** BEGIN **
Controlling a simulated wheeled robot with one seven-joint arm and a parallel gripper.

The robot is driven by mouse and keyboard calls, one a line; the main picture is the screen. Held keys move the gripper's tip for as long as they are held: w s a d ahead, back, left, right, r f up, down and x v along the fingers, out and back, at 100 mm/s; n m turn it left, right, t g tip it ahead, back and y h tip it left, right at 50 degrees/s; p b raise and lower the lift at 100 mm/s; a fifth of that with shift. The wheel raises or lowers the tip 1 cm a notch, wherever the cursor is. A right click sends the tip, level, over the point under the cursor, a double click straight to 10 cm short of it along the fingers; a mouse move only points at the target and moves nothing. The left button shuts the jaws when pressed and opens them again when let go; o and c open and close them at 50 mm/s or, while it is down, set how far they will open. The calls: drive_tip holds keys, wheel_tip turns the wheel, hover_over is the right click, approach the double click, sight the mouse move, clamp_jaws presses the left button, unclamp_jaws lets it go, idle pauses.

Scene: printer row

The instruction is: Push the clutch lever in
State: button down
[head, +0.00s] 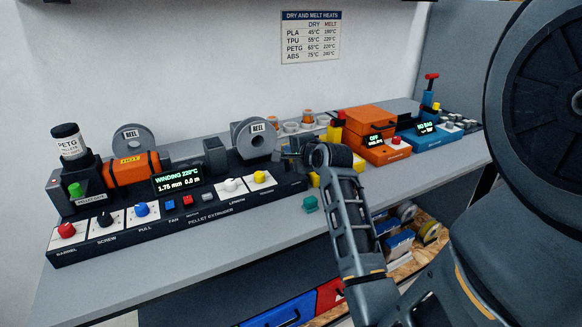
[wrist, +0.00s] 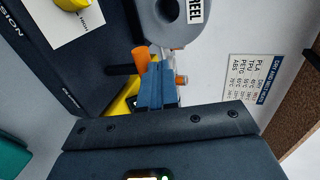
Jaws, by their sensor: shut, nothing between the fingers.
** END **
• [Stated task] Repeat only the lines from the one with "[wrist, +0.00s]" through the end of the data, both included and exactly as written. Pictures stay out of the copy.

• [Written solution]
[wrist, +0.00s] 
Jaws, by their sensor: shut, nothing between the fingers.

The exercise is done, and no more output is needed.